Letter to the Hon. Chris Murphy, Chair of the Senate Appropriations Subcommittee on Homeland Security, and the Hon. Shelley Moore Capito, Ranking Member of the Senate Appropriations Subcommittee on Homeland Security - Rosen Leads Bipartisan Call to Provide $10 Million in Funding for Cybersecurity Education and Training

Letter

Dear Chairman Murphy and Ranking Member Capito:

As you begin drafting the Fiscal Year 2022 (FY22) Department of Homeland Security Appropriations Bill, we respectfully request that you provide $10,000,000 for the Cybersecurity and Infrastructure Security Agency's (CISA) Cybersecurity Education and Training Assistance Program (CETAP) to continue building and strengthening a national cybersecurity workforce pipeline capacity through supporting elementary and secondary cybersecurity education.

Recent, unprecedented cyberattacks like the SolarWinds and Colonial Pipeline breaches demonstrate the urgency of solving the national cybersecurity workforce shortage. To address this gap, the Department of Homeland Security launched CETAP in 2012 with the goal of providing cybersecurity education to every K-12 student in the United States. CETAP is a competitively awarded grant that supports cybersecurity curriculum development, "train-the trainer" resources for elementary and secondary school teachers, and cybersecurity career opportunity awareness. The program currently provides cybersecurity workforce development assistance to all 50 states -- impacting over 3,000,000 students and training over 19,000 K-12 teachers across the country. Today, data shows that high schools teaching curricula developed through CETAP are sending four times more students into a cyber-based college or university degree program than those who are not using CETAP curricula. CETAP also embraces a focus on underserved schools in low socioeconomic regions, as approximately 51 percent of all new teachers are from low-income schools and CETAP's teacher professional development saw 71% percent of attendees come from low-income, Title 1 schools.

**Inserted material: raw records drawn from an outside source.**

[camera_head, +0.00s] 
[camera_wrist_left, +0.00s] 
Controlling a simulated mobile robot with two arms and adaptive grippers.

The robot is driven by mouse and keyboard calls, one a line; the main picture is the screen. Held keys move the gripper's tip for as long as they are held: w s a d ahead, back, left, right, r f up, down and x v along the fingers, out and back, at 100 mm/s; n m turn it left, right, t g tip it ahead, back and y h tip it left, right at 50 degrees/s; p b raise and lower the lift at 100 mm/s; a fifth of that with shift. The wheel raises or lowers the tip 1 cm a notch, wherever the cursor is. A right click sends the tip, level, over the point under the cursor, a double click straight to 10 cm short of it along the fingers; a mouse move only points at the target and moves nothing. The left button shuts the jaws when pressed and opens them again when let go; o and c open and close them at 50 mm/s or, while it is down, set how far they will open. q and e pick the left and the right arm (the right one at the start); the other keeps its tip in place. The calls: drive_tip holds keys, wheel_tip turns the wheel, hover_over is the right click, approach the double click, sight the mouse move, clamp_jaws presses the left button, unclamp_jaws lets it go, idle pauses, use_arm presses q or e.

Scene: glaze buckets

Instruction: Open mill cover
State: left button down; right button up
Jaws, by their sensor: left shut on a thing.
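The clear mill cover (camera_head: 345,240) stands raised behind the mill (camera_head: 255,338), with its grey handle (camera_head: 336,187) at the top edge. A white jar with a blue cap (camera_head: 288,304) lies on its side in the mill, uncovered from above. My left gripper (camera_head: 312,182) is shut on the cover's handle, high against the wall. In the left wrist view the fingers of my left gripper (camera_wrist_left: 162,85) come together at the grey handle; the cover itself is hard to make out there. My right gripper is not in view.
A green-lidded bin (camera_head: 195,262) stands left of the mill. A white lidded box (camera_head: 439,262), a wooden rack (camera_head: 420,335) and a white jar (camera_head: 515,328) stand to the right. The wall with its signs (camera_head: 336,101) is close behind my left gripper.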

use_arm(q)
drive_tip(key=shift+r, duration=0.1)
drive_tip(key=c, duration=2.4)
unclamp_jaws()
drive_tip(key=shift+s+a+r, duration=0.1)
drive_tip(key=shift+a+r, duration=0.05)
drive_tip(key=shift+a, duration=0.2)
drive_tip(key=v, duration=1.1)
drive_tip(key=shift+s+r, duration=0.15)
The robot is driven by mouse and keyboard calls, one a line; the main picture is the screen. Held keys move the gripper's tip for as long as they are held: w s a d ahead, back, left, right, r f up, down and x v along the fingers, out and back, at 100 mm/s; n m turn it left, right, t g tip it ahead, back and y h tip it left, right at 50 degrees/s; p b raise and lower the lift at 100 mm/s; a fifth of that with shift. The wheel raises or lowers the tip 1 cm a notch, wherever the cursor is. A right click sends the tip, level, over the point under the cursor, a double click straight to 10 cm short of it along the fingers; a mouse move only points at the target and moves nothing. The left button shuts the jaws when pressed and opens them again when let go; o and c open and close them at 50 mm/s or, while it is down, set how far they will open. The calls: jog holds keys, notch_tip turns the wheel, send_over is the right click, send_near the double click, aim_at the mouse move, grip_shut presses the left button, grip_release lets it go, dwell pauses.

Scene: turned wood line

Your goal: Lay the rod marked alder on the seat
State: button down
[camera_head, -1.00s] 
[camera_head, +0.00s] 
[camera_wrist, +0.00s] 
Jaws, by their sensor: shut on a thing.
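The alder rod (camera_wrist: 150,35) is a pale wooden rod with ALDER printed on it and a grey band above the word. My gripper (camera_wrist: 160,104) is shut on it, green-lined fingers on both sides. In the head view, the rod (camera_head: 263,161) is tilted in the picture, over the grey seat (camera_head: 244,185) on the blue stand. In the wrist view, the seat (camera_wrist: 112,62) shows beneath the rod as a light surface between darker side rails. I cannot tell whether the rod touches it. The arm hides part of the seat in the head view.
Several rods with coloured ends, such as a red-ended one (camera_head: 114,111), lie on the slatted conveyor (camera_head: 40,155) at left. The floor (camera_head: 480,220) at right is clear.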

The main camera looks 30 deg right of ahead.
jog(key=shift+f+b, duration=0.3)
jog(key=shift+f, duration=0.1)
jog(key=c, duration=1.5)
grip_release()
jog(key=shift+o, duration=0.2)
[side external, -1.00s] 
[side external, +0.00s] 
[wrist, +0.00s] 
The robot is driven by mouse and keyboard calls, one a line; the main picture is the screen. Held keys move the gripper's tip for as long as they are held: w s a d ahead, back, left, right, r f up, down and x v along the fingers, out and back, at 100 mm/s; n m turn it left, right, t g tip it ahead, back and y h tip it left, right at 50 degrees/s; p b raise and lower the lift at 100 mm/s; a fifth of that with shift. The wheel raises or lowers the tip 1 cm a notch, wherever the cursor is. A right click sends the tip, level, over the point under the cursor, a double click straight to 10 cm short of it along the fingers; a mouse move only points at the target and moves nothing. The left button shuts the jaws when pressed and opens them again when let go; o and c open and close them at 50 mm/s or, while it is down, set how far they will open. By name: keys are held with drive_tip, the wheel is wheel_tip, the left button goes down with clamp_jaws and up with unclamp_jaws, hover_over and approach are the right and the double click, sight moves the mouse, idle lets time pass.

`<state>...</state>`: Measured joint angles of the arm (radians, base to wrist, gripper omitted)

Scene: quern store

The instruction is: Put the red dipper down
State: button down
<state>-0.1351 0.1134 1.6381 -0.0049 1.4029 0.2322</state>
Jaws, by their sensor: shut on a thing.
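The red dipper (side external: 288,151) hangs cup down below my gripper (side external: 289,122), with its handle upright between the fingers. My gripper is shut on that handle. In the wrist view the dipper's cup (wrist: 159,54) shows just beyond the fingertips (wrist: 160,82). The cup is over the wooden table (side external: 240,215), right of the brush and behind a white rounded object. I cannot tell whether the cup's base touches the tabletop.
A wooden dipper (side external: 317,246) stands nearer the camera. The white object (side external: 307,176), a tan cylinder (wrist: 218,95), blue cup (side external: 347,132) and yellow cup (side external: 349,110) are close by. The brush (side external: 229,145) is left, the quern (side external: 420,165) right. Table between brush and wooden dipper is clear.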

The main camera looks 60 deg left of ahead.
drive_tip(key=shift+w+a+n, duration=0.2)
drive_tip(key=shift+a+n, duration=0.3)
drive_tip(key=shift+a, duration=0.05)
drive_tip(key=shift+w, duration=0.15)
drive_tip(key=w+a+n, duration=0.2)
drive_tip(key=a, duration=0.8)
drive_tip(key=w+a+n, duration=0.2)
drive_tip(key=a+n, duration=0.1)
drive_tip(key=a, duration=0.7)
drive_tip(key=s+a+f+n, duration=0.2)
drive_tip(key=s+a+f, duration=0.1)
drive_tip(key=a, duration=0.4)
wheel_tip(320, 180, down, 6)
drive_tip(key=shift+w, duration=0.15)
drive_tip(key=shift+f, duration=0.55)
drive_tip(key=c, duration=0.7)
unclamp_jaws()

Additional resources in FY22 would expand the reach of the program in classrooms across the country by enabling:

Increased access to curricula for educators;
Development of pathways for immediate job entry, more direct connection of high
schools to post-secondary workforce pathways, and engagements with more HBCU
institutions;
Expansion of recruiting and retaining students from military families for future cyber
employment;
Development of virtual curricula, resources that can be used by schools for student
asynchronous learning. Ideal for rural and underserved communities; and
Launching a virtual cyber laboratory specifically used for K-12 educators, providing an
application-based learning environment for real-world cybersecurity lessons.
The FY21 National Defense Authorization Act (NDAA) formally authorized CETAP and codified the program's mission as a leader in the dissemination of cybersecurity-focused K-12 education resources and training. The provision was modeled after a recommendation from the Cyberspace Solarium Commission. In Fiscal Year 2021, Congress funded CETAP at $4,300,000, enabling the launch of three K-12 initiatives focusing on Historically Black Colleges and University (HBCU) feeder high schools, military children, and students with disabilities.

As the Cyberspace Solarium Commission notes, CETAP has "significant room to grow." In FY22, we ask that you build on this important investment and fund CETAP at no less than $10,000,000, an increase of $5,700,000 above the FY21 enacted level, to allow CETAP to reach its full potential. Thank you for your consideration of this request.